If we assume all these things are true… can their be relief? What can we do for Michael Brown’s parents, and siblings, and friends to relieve them? What can we do when we are pulled over and get a bout of the “what ifs?” What can we do if we have bosses who think we are dangerous? Neighbors? Teachers? Doctors? What can we do if all of these things are true? Can their be relief?
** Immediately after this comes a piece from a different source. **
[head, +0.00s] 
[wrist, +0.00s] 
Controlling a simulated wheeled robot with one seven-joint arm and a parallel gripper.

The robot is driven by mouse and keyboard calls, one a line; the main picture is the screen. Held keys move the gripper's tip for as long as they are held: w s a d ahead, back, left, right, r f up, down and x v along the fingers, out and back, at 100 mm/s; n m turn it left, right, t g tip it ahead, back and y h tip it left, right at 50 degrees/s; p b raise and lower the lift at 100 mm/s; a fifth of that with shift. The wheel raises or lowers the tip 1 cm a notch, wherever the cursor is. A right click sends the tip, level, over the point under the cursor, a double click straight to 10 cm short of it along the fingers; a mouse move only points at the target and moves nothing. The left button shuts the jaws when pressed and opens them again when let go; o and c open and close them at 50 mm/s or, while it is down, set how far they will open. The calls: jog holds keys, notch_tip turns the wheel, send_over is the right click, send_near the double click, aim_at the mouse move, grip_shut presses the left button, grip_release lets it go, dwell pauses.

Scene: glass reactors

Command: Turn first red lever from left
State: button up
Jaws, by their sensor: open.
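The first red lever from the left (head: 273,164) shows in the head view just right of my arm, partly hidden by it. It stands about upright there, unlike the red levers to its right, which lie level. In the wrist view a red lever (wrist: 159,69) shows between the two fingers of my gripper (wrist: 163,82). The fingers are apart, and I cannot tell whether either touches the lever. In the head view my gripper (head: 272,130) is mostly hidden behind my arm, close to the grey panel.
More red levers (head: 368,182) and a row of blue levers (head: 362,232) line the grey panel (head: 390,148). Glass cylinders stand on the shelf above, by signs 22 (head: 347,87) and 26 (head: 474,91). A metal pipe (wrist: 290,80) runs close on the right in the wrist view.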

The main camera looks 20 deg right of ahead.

Black people are devastated about Ferguson because we know the answers to these questions. We’ve known them for centuries. We know that their is much relief and also no relief. There are many things we can do and there is also nothing we can do. #Whiteprivilege is about being a beneficiary of the obliteration of #whatif– not a proponent of it. It’s about not having to question the things you benefit from. #WhitePrivilege is never having to ask, what if the decision I am making– as a police officer or judge or social worker or doctor is based on some idea I have about who a person is based on their race…. privilege is assuming that there has to be ill intent or hatred in unconscious bias. It’s about being able to watch Ferguson like you would footage from Gaza, or Afghanistan, or Haiti, or Brazil… and think, these poor people, or these dangerous people, or these OTHER people. They are not like us. They are not one of us… and their salvation is not my responsibility, or fault.
To acknowledge how we benefit from the suffering of others, even when we don’t commit the suffering ourselves… is a human necessity. It is the truest expression of empathy. To challenge ourselves and the institutions that allow for the suffering of others is a human responsibility.